Copy out exactly the lines spanning the line with "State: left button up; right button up" to the line with "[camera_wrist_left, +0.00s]", inclusive, from the data underneath, with no pictures.

(Entries from a robot dataset)
****
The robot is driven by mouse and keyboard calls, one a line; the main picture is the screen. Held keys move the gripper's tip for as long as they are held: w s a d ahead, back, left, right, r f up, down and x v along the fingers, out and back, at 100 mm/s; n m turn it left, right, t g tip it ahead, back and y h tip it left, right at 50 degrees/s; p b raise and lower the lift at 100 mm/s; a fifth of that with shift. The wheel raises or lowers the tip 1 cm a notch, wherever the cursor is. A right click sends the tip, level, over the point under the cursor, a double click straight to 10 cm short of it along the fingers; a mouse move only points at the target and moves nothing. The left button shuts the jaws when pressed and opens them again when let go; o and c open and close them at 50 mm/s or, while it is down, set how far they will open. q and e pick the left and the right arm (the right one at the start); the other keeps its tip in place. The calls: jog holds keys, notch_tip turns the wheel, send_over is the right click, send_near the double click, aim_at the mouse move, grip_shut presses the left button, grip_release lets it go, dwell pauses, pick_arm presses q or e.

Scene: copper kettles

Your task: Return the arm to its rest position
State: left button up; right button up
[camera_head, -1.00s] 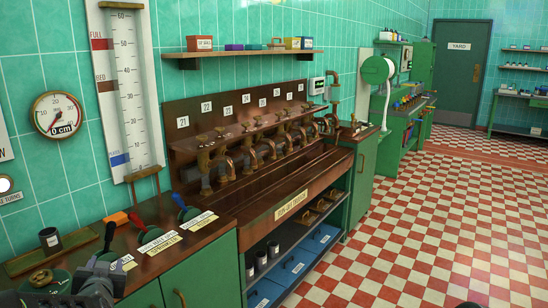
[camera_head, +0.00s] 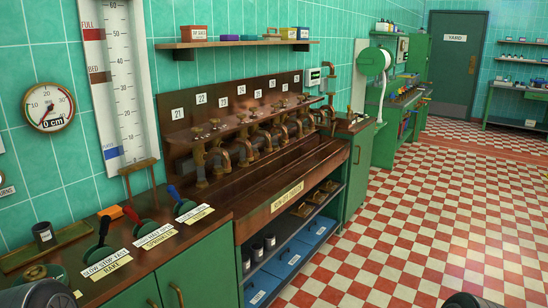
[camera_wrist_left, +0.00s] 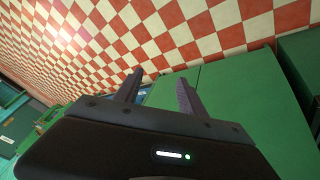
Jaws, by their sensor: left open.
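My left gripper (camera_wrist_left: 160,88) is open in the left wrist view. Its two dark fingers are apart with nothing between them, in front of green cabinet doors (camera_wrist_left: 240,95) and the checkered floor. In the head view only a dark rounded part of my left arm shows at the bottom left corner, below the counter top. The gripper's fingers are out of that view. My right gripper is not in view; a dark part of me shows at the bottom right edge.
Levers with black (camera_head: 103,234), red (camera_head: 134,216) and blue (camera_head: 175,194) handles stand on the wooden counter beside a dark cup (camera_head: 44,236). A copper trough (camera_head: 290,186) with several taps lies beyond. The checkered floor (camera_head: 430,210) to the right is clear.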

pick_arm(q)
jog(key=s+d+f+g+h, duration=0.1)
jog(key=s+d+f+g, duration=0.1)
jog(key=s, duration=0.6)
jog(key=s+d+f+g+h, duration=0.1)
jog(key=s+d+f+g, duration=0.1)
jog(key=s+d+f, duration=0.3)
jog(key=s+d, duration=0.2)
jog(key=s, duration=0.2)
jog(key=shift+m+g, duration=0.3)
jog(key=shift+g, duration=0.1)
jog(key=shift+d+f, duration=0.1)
****
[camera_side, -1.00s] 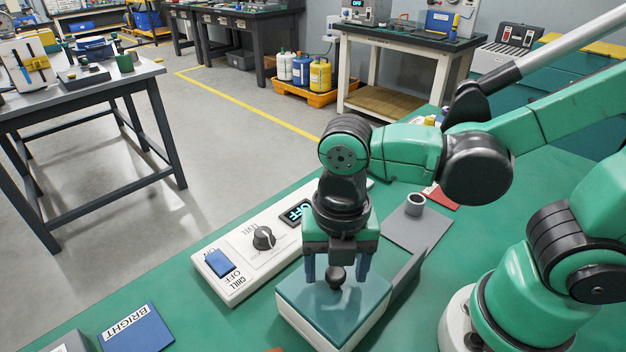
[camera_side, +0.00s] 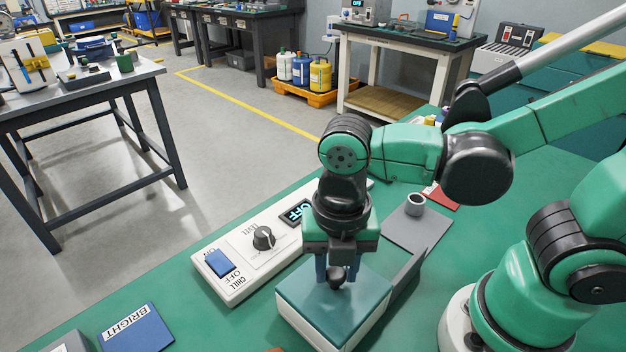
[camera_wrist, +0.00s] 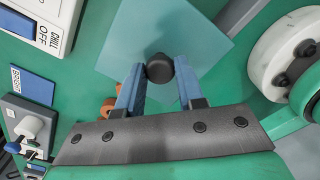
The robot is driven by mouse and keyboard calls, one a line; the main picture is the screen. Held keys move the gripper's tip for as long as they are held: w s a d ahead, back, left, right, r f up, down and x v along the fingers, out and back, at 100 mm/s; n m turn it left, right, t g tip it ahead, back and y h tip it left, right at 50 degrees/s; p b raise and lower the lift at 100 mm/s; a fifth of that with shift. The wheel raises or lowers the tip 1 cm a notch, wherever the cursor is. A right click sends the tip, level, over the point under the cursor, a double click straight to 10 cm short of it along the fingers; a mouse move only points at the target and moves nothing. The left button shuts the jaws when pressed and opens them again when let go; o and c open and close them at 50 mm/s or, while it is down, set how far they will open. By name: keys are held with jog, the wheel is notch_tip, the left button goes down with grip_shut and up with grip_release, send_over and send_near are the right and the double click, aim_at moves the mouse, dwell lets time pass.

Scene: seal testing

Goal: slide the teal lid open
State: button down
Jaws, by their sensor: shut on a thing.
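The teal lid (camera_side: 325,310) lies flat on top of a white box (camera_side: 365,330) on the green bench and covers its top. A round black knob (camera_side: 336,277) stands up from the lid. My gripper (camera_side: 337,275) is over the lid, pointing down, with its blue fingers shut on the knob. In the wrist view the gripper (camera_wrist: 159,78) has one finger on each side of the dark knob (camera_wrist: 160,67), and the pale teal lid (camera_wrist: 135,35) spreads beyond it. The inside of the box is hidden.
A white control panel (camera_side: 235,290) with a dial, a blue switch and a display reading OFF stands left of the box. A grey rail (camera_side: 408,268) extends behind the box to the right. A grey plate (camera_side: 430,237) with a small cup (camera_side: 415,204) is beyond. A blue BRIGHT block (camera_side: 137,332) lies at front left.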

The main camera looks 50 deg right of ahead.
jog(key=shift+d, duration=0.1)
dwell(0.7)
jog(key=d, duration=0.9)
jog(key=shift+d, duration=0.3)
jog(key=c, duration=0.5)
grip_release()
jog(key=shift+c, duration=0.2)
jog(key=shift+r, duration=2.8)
****
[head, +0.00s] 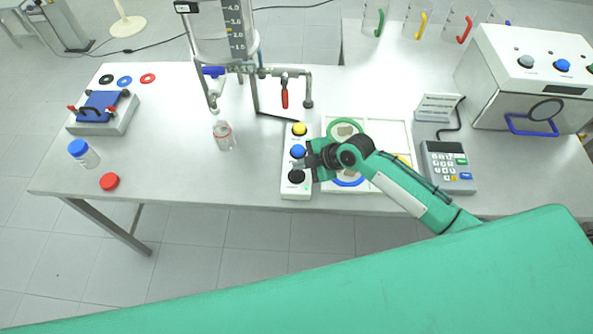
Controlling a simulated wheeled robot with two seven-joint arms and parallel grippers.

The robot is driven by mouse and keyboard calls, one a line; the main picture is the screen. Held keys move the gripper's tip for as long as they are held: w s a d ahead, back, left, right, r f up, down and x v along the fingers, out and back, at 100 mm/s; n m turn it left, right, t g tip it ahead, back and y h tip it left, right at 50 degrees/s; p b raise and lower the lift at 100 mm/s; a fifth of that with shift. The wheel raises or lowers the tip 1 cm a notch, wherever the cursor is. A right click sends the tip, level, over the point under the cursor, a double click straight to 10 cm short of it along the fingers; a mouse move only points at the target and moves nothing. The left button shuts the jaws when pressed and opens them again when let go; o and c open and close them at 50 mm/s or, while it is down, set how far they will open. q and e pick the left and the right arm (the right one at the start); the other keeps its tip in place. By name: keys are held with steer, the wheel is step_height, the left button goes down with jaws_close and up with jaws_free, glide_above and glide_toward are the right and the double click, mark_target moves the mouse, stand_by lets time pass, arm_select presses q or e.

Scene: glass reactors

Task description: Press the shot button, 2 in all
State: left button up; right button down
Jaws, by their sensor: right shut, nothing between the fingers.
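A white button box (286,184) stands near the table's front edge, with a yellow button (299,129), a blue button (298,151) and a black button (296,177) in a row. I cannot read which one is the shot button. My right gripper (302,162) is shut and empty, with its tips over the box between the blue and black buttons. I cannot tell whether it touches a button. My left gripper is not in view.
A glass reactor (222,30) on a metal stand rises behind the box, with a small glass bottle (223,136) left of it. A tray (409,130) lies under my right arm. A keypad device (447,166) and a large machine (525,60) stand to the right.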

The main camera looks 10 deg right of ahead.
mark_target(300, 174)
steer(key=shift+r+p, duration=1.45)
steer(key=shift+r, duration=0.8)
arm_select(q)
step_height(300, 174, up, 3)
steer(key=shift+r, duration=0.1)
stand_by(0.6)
****
→ **EXERCISE RESULT**
State: left button up; right button up
[camera_head, -1.00s] 
[camera_head, +0.00s] 
[camera_wrist_left, +0.00s] 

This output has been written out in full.